Look for “edge agent connected” and a 200 from /api/endpoints/<id>/kubernetes/api/v1/namespaces against the Portainer API. If you see a 500 "Unable to get the active tunnel", your patched EDGE_KEY didn’t actually take effect or the NLB target is unhealthy — both easy to verify.

Things that surprised me, in retrospect

The AWS LB Controller annotation type: external does not mean what it looks like. It means “external to the in-tree controller”, not “internet-facing”. I keep tripping over this one and probably always will.
Portainer’s chisel port is non-default under the standard Helm chart. It’s worth grepping args: on the deployment whenever you expect a service on a “well-known” port and don’t see it.
PrivateLink is genuinely cheap and isolating. Same-account I could have just peered, but the per-resource scope of PrivateLink (“one specific NLB on one specific port, nothing else”) makes for a much smaller blast radius than peering’s “everything in VPC A can reach everything in VPC B”. For a single tunnel like this, it’s the right call.
The Portainer agent EDGE_KEY format is documented essentially nowhere.

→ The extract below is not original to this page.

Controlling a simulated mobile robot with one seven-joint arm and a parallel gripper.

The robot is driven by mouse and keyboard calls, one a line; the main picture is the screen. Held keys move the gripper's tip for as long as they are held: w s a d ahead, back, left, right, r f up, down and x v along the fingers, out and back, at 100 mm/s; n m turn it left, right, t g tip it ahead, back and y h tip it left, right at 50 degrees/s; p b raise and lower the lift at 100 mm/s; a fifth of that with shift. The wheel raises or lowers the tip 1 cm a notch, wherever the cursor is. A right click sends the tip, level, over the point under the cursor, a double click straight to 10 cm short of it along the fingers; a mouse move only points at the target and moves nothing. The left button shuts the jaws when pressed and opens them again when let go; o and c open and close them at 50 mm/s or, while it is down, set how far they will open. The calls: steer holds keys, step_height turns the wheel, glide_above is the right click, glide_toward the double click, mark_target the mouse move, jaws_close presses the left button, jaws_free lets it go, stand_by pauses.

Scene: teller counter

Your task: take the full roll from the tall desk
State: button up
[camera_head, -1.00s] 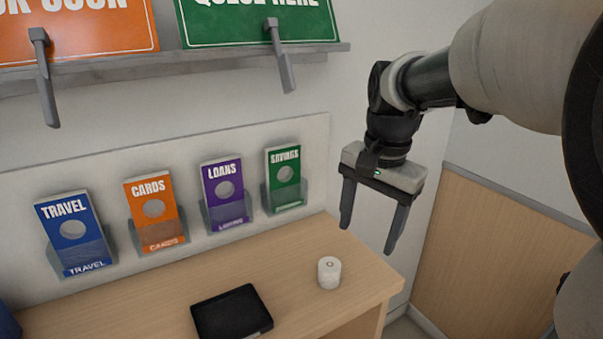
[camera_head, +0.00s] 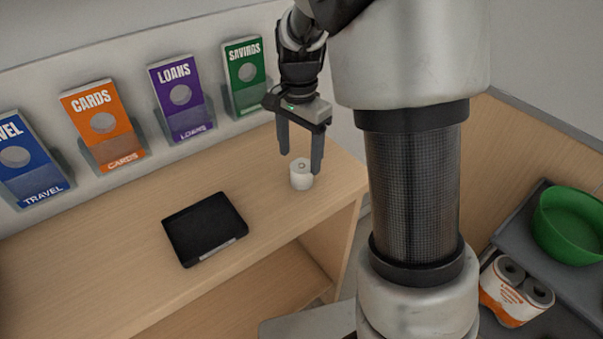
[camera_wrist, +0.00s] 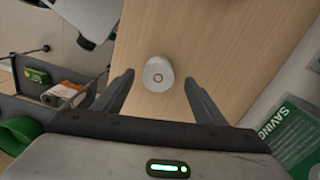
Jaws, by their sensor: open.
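A white roll (camera_head: 301,174) stands upright on the wooden desk top (camera_head: 130,235), near its right end. In the wrist view the roll (camera_wrist: 158,75) shows its round end, and it lies just beyond the fingertips, roughly centred between them. My gripper (camera_head: 301,163) points down over the roll, its two fingers apart and nothing held. In the wrist view the open fingers of my gripper (camera_wrist: 158,76) sit on either side of the roll. I cannot tell the exact height of the fingertips above the desk.
A black tablet-like device (camera_head: 205,228) lies left of the roll. Leaflet holders, including a green savings one (camera_head: 245,77), line the wall behind. At right, a dark shelf bears a green bowl (camera_head: 570,225) and a pack of rolls (camera_head: 515,292).

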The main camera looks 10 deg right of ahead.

What it contains, the encoding rules, the install script pitfalls — none of this is in the official docs. The fastest way to find any of it is to base64-decode a key and look at the pipe-separated fields.

I lost about half a day to traps 5 and 6, and the rest of the work was well under an hour. If you’re standing up the same architecture, I hope this saves you that half day.